The issue before the court ultimately was reduced to whether the anti-stacking clause prevented Dooley from stacking the UM/UIM coverage of $100,000 per person provided in the policy for each of the three insured vehicles.  Dooley maintained that the omissions on the declarations page of any stated amount of UM/UIM coverage rendered the anti-stacking provision ambiguous and unenforceable. As such, he alleged that he was entitled to coverage of $100,000 for each of the three covered vehicles, for a total amount of up to $300,000.  The court was not persuaded.  Relying on established principles of insurance policy interpretation and Virginia Supreme Court precedent, the Fourth Circuit reasoned that the fact that the amount of UM/UIM coverage was not separately “shown in the declarations” section of the 2008 policy was not determinative.  Because Virginia Code § 38.2-2206(A) mandated that UM/UIM coverage “shall equal” the general liability coverage, the provision by operation of law provided Dooley an equal amount of UM/UIM coverage under the Hartford policy. Accordingly, the anti-stacking provision in Dooley’s policy unambiguously prevented the stacking of UM/UIM coverage, leading the court to affirm the district court’s award of summary judgment in favor of Hartford.

Full Opinion

-Kara S. Grevey

Francis v. Allstate Insurance Company, No. 12-1563

Decided: March 7, 2013

The Francises appealed a decision by the district court finding that diversity jurisdiction existed and granting summary judgment to Allstate on its claim that the Francises’ insurance policy did not provide coverage for the claims asserted in the underlying action. The Fourth Circuit upheld both decisions by the district court and affirmed.
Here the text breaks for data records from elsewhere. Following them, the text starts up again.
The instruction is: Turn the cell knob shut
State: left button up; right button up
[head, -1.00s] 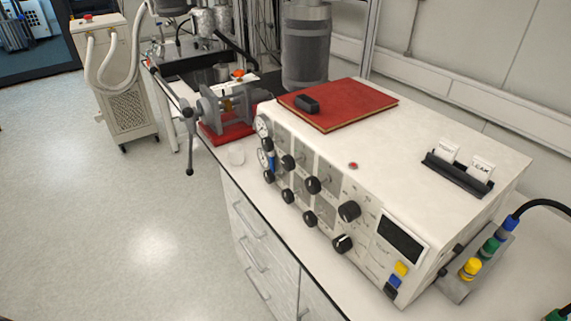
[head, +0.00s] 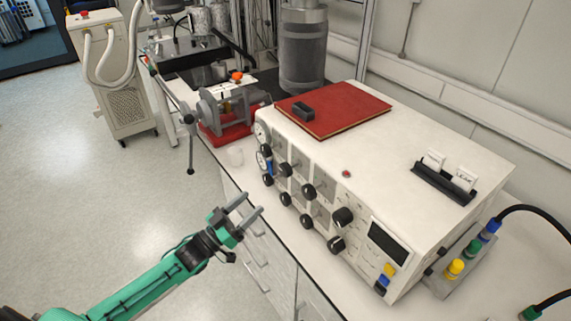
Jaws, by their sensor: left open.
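A white control box (head: 440,155) stands on the bench. Its slanted front panel carries several black knobs in two rows, with a larger black knob (head: 343,217) at the right of the upper row and another (head: 336,244) below it. I cannot tell which one is the cell knob, as the panel labels are too small to read. My left gripper (head: 251,206) is open and empty, in front of the bench drawers and apart from the panel. My right gripper is not in view.
A red book (head: 345,105) with a small black object lies on the box. A grey vise (head: 230,108) with a long handle stands at the box's left. A black card holder (head: 445,182) sits on top. Colored connectors (head: 472,248) are at the right.

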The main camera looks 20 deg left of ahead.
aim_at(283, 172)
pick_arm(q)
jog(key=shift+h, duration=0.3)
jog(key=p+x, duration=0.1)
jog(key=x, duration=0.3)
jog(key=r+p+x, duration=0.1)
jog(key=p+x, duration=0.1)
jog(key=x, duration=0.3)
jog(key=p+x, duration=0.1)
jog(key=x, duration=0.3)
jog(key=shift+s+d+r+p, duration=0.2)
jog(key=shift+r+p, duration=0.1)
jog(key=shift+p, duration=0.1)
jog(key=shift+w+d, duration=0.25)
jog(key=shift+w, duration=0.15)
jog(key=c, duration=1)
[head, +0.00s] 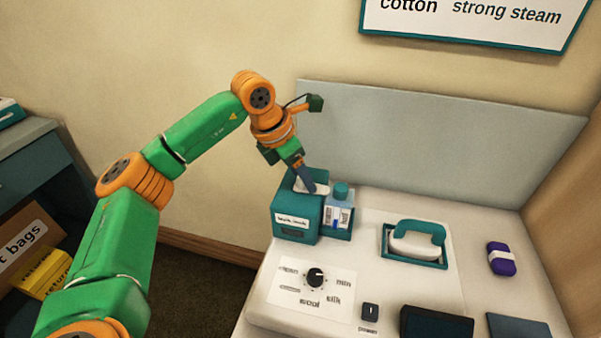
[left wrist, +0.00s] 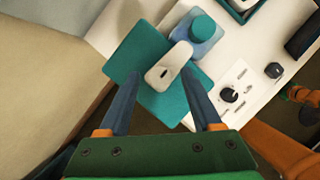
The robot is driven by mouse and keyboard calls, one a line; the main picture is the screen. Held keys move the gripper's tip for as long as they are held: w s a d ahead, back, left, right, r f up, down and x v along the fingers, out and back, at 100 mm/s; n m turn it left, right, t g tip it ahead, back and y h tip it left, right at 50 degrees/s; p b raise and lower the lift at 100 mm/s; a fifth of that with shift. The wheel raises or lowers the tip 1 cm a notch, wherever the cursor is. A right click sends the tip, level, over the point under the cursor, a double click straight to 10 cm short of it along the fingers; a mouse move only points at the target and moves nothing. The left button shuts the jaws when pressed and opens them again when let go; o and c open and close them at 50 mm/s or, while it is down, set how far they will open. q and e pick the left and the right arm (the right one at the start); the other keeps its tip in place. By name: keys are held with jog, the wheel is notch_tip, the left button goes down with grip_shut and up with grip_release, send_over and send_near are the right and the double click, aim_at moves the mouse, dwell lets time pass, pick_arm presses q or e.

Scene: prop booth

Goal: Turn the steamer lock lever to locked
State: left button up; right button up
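The steamer box also shows in the left wrist view (left wrist: 147,82). My left gripper (head: 308,186) points down over the box; its fingers partly hide the lever in the head view. In the left wrist view its fingers (left wrist: 160,80) are wide apart, one on each side of the lever. I cannot tell whether either touches it. My right gripper is not in view.
A clear bottle with a teal cap (head: 340,205) stands right beside the box. A black dial (head: 315,277), a small iron on a teal stand (head: 417,243), a power switch (head: 370,312) and a purple item (head: 501,258) are on the white counter. A grey panel (head: 430,145) stands behind.

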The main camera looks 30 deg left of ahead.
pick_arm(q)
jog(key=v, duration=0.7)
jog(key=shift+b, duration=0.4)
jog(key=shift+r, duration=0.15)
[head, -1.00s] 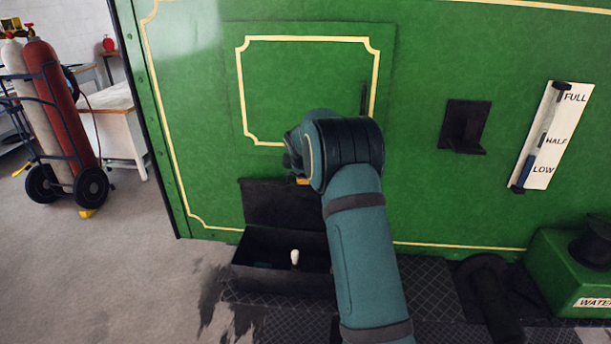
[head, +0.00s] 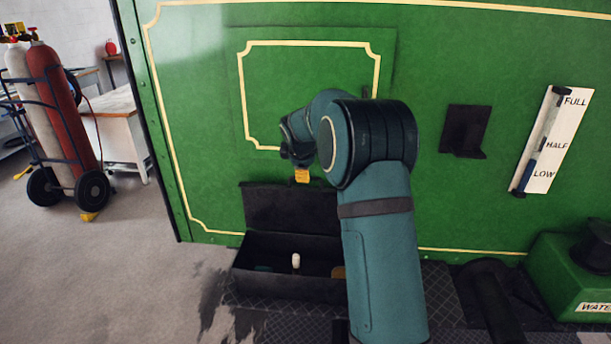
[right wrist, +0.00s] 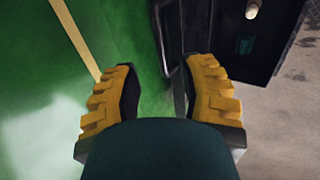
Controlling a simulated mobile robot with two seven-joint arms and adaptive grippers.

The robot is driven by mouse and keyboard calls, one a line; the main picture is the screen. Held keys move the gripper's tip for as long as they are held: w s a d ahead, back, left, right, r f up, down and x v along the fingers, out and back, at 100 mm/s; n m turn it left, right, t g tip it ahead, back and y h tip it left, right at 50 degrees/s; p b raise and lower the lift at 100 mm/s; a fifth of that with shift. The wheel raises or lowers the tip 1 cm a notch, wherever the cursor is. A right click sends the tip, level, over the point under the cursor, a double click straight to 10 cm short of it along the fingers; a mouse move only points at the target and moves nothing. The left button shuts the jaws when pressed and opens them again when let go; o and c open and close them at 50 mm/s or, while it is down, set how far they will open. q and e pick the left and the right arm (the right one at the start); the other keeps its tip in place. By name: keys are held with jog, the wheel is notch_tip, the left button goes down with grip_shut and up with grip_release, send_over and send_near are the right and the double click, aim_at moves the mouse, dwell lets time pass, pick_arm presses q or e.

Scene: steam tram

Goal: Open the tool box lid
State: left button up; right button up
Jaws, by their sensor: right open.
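The black tool box (head: 275,283) stands on the dark tread plate against the green tram side. Its lid (head: 291,210) is raised and stands up against the green panel at the back. Inside show a white-ended handle and a tan item at the right, partly behind my arm. My right gripper (head: 302,175) is just above the lid's top edge; only a yellow finger shows in the head view. In the right wrist view my gripper (right wrist: 160,95) is open, with a dark bar (right wrist: 172,65), perhaps the lid's handle, between and beyond its fingers. My left gripper is not in view.
A black bracket (head: 465,131) and a FULL/HALF/LOW gauge (head: 551,140) are on the green side. A green water filler (head: 575,270) is at lower right. A gas cylinder trolley (head: 58,130) stands at the left, with clear floor before it.

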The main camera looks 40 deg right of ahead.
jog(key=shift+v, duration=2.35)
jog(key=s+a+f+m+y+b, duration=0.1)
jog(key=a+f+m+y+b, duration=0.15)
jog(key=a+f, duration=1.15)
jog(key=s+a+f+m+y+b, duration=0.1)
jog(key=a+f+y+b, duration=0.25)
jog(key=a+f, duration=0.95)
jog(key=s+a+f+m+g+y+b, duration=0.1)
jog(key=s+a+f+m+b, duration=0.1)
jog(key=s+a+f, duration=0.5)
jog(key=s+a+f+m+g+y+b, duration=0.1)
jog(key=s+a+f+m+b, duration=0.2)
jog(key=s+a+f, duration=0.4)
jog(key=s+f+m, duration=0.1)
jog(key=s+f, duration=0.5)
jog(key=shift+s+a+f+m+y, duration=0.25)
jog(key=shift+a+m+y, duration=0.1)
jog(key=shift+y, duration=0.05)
In March 2008, Troy Towers, an employee at the Maryland School for the Deaf, sued the Francises, alleging that they made false statements claiming sexual abuse by Towers. At the time, the Francises were insured under a California Renters Policy issued by Allstate. The Francises filed suit against Allstate, contending that Allstate had a duty to defend them against Towers’ suit pursuant to the policy. By the time a final judgment in favor of the Francises was rendered in the underlying suit, the Francises had incurred $66,347 in attorney’s fees and costs. Allstate removed and filed a motion for summary judgment, contending that the insurance policy did not provide coverage for the claims asserted in the underlying action. The Francises moved to remand on the ground that the amount in controversy did not exceed $75,000. The Francises also opposed Allstate’s motion on the merits. The district court granted Allstate’s motion for summary judgment. The Francises appealed.

When Allstate filed its Notice of Removal, the object of the litigation was the Francises’ request that Allstate defend them in the underlying action, which cost $66,347, so the Francises argued that the amount in controversy was not satisfied. Allstate countered that the requirement was satisfied when attorney’s fees were added. Attorney’s fees are not generally included in the amount in controversy calculation, except where the fees were provided for by contract or are permitted by statute. Allstate brought its action under a suit that permitted recovery of attorney’s fees and thus satisfied the amount in controversy requirement. Next, the Francises challenged the merits of the district court’s coverage determination. The Fourth Circuit found that Maryland choice of law provisions applied, and, under those provisions, California law controlled whether Allstate had a duty to defend the Francises in the underlying action. Under California law, the Francises had to establish that the underlying action arose from an accident. The Fourth Circuit found that the Francises’ behavior was not an accident because it was calculated and deliberate—they clearly intended to make the statements at issue. Accordingly, the Fourth Circuit affirmed the district court’s ruling.